When two cultural backgrounds meet in a relationship, it can be incredibly enriching for all the parties involved. It can, however, take a lot of adjusting and many obstacles may need to be addressed and dealt with.
Culture refers to the ideas, customs and social behaviour of particular people or society. We (in this society) often think culture only refers to our ethnic background and the personal beliefs we share with our tribesmen and women. It goes way beyond that.
Culture also refers to behaviour learned during socialisation, education, travel and conversation. All the ideals about human nature come together to form an individual.
The differences in upbringing, life accustomed to and experiences can cause serious contention with couples as they get to know each other.
We get lost in translation and fail to accurately express ourselves and get frustrated when our partners do not understand us, totally negating the cultural divide and differences.

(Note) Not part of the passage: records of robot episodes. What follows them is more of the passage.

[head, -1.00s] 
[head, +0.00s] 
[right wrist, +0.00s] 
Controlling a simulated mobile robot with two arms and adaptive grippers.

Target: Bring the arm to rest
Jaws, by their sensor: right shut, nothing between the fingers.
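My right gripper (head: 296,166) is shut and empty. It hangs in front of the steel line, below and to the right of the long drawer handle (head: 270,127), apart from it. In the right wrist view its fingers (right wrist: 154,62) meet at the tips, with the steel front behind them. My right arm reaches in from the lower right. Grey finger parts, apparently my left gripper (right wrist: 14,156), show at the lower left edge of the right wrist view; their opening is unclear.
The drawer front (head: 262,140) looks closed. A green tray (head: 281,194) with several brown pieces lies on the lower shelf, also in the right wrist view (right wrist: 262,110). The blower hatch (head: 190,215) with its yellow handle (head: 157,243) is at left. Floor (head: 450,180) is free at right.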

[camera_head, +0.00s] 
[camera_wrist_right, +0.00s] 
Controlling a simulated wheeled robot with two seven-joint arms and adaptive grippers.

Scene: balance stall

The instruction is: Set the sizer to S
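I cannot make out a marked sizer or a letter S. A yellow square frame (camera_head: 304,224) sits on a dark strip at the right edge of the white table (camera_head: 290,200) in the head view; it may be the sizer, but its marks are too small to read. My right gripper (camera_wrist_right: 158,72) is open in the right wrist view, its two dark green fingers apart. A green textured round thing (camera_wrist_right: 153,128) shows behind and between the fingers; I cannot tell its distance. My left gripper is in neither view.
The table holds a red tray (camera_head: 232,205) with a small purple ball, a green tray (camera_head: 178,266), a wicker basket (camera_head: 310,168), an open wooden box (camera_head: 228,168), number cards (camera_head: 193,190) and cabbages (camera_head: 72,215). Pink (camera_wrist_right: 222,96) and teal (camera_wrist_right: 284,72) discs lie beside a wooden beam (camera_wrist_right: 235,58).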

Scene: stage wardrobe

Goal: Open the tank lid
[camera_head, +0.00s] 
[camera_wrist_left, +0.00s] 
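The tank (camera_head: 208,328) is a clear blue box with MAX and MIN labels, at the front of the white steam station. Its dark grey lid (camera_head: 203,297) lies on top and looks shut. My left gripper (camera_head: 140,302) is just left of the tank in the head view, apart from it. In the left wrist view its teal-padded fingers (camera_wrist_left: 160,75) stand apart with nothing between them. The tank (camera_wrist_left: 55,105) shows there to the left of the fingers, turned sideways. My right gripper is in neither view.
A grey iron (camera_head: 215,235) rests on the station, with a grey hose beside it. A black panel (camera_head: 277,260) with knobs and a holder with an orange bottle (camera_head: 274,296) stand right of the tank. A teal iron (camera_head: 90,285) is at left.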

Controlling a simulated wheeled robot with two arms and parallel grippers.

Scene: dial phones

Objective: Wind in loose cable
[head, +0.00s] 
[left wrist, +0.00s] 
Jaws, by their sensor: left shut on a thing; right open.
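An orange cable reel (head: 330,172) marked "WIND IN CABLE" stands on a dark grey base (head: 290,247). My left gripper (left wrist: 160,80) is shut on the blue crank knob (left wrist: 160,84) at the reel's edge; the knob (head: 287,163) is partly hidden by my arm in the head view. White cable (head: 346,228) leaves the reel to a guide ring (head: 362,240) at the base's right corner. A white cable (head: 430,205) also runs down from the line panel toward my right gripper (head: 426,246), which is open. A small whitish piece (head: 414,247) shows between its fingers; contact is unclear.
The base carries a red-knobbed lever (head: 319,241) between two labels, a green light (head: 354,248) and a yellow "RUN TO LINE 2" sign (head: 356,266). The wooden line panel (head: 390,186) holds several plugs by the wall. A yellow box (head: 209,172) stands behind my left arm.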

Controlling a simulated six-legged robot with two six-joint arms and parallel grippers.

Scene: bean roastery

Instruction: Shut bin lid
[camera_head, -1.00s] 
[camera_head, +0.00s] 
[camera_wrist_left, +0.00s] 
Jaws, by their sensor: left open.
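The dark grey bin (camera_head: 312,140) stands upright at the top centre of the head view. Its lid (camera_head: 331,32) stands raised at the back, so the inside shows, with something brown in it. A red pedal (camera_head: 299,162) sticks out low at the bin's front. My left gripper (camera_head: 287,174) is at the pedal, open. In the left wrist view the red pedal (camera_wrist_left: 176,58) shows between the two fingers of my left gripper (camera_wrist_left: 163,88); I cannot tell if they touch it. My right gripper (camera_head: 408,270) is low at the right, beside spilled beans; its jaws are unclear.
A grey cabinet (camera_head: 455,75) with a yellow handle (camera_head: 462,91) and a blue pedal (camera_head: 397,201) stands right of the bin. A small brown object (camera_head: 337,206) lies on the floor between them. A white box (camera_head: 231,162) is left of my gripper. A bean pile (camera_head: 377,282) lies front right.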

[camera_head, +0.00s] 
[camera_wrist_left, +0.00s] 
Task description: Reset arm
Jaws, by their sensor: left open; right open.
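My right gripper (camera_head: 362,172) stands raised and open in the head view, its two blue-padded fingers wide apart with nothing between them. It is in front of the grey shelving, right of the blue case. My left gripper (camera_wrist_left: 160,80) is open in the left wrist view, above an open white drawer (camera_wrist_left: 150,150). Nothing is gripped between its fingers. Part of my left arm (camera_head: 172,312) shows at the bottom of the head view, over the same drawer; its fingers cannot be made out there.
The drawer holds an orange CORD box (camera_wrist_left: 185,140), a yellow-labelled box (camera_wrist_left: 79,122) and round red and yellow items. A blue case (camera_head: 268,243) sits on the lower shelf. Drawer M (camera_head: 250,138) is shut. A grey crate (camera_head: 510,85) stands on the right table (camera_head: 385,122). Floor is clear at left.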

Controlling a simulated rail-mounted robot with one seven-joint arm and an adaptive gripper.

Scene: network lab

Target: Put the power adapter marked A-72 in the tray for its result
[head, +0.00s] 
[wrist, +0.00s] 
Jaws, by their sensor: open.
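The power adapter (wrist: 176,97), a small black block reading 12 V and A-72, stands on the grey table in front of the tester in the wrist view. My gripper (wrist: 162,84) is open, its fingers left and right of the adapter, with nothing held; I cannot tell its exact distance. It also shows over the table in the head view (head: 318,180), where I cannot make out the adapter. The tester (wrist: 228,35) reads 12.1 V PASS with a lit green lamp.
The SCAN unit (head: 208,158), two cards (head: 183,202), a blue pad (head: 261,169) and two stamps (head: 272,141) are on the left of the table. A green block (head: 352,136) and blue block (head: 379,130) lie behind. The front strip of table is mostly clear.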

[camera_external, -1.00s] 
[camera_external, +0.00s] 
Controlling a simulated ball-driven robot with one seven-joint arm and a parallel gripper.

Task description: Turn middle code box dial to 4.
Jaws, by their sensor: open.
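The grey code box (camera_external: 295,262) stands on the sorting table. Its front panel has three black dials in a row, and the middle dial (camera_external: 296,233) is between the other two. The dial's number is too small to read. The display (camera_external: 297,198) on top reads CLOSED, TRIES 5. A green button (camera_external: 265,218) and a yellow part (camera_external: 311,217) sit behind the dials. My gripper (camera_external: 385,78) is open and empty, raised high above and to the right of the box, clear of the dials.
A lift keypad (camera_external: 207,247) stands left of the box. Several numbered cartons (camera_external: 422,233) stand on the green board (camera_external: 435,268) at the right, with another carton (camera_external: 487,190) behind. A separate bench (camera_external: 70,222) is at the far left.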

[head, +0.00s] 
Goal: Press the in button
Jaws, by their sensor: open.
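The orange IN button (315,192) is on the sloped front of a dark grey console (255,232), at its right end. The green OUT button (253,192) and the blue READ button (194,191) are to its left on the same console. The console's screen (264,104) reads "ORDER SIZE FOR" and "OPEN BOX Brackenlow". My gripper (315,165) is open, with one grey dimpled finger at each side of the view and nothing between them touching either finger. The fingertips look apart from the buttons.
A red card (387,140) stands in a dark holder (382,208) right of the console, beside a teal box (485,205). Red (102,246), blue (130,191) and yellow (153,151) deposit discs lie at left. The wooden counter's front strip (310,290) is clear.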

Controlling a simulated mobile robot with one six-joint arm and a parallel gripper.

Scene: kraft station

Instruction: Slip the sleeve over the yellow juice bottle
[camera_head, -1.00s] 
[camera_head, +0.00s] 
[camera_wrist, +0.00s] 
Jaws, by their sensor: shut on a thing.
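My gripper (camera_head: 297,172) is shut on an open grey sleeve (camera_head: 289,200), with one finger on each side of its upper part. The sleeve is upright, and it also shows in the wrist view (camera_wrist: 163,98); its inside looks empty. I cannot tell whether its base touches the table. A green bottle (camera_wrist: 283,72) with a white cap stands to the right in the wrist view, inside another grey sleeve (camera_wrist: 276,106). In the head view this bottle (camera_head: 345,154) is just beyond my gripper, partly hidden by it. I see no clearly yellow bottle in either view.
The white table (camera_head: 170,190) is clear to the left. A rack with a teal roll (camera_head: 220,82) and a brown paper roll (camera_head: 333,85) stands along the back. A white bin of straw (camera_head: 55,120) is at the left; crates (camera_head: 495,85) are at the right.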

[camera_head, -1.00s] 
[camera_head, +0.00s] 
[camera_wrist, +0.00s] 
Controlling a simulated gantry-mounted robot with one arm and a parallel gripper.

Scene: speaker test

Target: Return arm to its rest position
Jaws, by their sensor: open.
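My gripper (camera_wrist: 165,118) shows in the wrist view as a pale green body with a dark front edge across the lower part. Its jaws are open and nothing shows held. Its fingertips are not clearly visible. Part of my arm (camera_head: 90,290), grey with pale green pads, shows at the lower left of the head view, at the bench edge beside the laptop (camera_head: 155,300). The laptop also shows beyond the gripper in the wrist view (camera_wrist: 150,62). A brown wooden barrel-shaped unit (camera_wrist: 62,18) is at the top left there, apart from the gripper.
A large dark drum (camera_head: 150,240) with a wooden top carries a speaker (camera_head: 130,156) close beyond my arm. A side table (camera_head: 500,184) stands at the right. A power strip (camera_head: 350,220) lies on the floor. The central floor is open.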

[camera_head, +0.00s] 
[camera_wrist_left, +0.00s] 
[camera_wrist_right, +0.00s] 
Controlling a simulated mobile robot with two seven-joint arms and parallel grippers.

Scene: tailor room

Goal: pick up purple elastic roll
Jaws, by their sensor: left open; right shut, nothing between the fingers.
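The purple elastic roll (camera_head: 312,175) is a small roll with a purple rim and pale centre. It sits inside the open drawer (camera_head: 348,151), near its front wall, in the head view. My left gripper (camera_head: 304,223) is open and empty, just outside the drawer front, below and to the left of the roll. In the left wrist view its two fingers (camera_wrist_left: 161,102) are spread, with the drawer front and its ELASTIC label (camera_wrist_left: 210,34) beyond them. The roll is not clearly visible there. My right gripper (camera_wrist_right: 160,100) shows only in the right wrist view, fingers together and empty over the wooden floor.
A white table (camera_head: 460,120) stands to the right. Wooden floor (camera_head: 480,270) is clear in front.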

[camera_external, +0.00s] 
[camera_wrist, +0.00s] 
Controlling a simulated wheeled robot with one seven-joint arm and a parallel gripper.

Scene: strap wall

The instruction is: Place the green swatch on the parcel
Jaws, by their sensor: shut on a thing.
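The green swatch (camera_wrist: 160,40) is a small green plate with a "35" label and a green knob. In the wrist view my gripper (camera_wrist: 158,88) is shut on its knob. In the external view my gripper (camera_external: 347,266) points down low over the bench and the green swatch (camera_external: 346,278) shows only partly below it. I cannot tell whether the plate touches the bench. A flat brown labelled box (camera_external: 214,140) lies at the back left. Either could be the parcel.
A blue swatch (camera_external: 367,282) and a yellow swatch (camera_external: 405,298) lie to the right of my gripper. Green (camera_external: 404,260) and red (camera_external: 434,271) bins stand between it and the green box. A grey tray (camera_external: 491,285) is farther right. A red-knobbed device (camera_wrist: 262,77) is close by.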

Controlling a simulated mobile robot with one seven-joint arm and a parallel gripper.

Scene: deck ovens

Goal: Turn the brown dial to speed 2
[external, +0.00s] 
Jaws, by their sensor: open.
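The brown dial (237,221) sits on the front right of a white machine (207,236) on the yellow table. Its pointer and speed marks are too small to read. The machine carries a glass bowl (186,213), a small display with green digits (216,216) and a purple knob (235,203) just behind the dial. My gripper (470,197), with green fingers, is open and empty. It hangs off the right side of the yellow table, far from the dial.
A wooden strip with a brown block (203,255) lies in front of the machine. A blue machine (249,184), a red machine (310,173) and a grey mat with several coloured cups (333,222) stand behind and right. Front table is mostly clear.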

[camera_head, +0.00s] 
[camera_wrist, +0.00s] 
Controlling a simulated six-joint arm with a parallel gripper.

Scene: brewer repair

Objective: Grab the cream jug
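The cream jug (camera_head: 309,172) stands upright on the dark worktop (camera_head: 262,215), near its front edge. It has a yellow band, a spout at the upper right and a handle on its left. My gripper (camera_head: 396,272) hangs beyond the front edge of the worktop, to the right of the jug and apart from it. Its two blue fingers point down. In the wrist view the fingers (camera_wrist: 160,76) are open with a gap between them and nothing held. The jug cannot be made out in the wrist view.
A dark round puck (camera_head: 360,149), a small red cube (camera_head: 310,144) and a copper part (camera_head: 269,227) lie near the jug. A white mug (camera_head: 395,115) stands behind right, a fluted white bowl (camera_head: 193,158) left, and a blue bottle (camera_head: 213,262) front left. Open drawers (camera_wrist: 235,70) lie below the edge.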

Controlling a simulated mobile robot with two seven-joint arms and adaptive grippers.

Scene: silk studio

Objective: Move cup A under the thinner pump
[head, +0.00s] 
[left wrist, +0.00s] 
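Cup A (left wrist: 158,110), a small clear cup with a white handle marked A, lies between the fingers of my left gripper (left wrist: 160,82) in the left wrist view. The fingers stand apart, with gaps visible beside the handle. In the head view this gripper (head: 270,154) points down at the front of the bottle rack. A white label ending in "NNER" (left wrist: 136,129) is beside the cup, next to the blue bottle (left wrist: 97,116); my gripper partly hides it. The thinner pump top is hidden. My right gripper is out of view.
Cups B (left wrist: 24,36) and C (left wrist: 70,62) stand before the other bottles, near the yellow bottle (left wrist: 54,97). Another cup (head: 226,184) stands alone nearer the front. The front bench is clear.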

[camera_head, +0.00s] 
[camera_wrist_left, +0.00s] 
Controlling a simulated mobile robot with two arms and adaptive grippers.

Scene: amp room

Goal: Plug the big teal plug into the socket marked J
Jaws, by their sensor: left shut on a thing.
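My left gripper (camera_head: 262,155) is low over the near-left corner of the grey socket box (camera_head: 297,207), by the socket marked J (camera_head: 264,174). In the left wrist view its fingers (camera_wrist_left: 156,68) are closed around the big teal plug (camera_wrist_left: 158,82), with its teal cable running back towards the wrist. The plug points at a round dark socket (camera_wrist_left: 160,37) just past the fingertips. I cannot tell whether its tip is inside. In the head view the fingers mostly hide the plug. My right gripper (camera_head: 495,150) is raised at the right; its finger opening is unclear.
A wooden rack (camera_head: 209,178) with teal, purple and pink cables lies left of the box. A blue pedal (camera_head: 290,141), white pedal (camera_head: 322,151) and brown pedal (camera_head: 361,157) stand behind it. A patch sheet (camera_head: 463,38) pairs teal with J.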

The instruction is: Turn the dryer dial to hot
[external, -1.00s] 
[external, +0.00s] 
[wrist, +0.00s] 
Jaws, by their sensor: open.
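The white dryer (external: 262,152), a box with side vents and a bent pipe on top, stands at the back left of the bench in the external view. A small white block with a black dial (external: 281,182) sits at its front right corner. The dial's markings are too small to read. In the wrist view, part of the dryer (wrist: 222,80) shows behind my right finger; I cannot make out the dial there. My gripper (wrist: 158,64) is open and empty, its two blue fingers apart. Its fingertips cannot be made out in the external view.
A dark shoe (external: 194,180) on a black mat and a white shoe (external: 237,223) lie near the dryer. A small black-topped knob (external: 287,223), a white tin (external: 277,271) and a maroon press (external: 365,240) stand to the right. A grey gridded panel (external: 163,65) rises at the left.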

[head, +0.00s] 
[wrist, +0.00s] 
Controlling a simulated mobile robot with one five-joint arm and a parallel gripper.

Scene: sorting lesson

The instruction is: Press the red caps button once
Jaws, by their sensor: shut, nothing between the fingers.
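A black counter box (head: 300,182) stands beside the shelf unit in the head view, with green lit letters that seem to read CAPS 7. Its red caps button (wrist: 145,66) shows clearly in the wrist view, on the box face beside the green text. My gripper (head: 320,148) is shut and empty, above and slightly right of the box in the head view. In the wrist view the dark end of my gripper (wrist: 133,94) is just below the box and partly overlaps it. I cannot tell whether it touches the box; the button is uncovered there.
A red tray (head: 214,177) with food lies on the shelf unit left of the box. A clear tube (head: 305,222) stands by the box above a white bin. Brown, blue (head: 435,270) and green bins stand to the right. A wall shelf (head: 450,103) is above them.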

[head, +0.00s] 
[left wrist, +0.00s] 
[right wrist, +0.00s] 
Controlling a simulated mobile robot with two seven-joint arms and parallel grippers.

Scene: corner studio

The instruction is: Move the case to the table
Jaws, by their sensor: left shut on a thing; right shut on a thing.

The way you are brought up is the way you will live unless you discover another option that is preferable. Customs and culture have taught you and your partner different values and priorities, which means the two of you need to learn and compromise. Educating yourself and your family on the cultures and norms of your partner and theirs, asking questions and carrying out research on norms and expectations is a good idea. However, this in no way means I am suggesting you change who you are to fit the mould of someone else’s expectations.
Challenge any false beliefs you may have about their culture, discuss as a couple the belief system each person has and explore the evidence supporting those beliefs if these beliefs are upheld simply because their family told them to do so or because “that is just the way of the world” then challenge them gently and respectfully.
Jointly discuss the positives and negatives about each other’s cultures and only retain the positive that fit best in your relationship. Talk openly and freely about the strengths and weaknesses about your own culture, discuss which attributes from both cultures work best for the healthy relationship you hope to build with each other. Exercise patience as your partner adjusts. This is an activity that takes humility and courage. It also takes willingness to give up some of your learned behaviour in order to accommodate someone and to meet their needs. If you continually correct them, they may lose interest in learning about your culture or adapting to it and this may cause dissolution. Through compromise, communication and understanding the waves of cultural differences can be calmly sailed.